State Compilations - National Agricultural Law Center

State Law Clearinghouse

State laws, even when the overall issue is the same, vary widely from one state to the next. At the National Agricultural Law Center, one ongoing project is the compilation of all state statutes that exist in specific topics of agricultural law. These compilations range from animal cruelty statutes to laws affecting the recreational use of land to statutory provisions targeted at agritourism operations and provide a brief snapshot of the wide variety of laws enacted across the nation. At the same time, it allows a researcher to obtain targeted, state-specific information on the issue by providing a complete statutory text along with the date of possible expiration. While the individual topics and accompanying maps are located in relevant reading rooms and on the publication page, this page is a clearinghouse for all of the statutes that have been compiled to date.

All fifty states have enacted statutory liens on agricultural products, equipment and production inputs. States enact agricultural liens because some areas of the industry conduct business in a way that creates a risk of nonpayment. Thus, these liens ensure certain providers of agricultural goods, services, labor, and land are repaid debts owed to them. This compilations is an aid to research on statutory agricultural liens.

Nutrients such as nitrogen and phosphorous are vital to agricultural crop production in the United States but have also detrimentally impacted water quality. However, while the Clean Water Act gives the federal government a role in directing solutions for point source effects on water in the U.S., the states maintain primary legal authority over nonpoint sources of nutrient pollution such as farmland and runoff from farmland.  This chart categorizes state legal approaches into three broad categories based on the nature of the particular activity the law or regulation affects: nutrient management planning, certification of nutrient applicators, and nutrient application restrictions.

Over half of the states in the United States have enacted statutes that address agritourism. These statutes vary from liability protections for agritourism operators to tax credits to zoning requirements. This compilation provides the statutory text of each of the states’ agritourism statutes.

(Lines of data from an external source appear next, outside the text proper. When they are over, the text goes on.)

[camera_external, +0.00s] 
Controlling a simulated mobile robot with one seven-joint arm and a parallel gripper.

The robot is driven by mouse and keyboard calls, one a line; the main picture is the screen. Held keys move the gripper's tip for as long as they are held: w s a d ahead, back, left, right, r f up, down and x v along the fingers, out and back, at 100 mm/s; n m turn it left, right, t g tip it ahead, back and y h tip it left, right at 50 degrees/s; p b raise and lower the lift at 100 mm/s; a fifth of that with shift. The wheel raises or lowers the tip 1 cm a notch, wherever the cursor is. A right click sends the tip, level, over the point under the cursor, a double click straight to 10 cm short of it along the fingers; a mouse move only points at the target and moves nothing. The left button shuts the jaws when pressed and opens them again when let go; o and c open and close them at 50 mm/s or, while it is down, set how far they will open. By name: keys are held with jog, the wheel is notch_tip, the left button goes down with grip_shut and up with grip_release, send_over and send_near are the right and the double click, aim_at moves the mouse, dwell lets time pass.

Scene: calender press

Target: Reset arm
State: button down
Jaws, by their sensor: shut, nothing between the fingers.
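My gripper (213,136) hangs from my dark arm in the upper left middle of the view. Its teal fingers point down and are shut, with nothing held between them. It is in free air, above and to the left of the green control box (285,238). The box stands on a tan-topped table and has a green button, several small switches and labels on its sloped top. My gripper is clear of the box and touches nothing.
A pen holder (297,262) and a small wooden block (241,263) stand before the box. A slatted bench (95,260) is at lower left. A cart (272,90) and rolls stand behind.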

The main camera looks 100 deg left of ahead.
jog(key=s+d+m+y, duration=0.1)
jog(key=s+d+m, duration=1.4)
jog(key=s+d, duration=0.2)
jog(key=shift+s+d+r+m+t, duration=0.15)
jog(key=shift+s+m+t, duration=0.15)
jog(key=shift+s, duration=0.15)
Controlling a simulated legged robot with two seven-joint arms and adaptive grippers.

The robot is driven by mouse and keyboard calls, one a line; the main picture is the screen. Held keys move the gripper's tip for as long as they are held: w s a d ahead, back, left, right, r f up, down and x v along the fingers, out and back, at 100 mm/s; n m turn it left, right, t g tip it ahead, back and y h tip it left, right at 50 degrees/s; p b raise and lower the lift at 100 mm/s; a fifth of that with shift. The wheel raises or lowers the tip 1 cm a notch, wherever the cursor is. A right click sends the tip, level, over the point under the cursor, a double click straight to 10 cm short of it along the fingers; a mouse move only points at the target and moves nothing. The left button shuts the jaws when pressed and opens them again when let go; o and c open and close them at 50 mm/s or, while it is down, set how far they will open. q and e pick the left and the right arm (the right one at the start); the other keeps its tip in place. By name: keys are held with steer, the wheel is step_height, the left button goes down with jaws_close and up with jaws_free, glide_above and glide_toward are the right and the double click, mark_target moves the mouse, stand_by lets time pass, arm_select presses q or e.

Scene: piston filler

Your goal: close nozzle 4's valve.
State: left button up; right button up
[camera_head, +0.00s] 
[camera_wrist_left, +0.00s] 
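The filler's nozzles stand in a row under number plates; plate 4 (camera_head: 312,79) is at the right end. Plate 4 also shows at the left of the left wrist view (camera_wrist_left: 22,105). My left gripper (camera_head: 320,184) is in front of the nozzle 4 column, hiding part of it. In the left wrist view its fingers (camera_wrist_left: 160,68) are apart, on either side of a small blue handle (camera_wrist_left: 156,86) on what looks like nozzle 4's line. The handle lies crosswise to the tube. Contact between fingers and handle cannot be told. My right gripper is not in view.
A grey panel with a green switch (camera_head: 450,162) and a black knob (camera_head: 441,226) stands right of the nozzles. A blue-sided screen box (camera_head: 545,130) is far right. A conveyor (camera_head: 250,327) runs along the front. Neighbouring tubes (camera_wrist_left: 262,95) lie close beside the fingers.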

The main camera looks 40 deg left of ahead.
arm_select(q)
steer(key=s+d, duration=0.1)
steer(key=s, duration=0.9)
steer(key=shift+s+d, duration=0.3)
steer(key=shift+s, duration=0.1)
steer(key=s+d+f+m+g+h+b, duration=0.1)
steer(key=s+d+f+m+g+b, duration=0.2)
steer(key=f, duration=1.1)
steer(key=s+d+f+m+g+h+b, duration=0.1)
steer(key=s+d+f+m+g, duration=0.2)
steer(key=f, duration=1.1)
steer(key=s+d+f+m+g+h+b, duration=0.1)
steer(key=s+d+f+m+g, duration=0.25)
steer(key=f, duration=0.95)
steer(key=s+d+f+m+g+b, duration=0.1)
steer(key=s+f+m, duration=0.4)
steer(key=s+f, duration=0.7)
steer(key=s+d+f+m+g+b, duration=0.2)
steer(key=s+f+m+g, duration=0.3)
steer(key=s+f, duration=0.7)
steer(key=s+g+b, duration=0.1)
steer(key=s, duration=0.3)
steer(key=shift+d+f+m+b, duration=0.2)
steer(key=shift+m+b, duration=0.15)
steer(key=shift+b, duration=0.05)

All fifty states have enacted statutes and administrative code provisions that create an alternative to traditional litigation. While many states have adopted some version of the Uniform Arbitration Act, the Revised Uniform Arbitration Act, or the Uniform Mediation Act, there are also many laws and regulations that create or mandate various forms of dispute resolution unique or particular to the specific state in which it was enacted. Because of the wide variation of dispute resolution laws and regulations this database has been compiled to give the user as many of the ADR provisions that concern agriculture as possible

Each state in the United States has enacted statutes to punish individuals who engage in cruelty to animals. While there are many similar characteristics, the actual codified provisions vary drastically from state to state. This compilation provides the statutory text of each state’s animal cruelty statutes.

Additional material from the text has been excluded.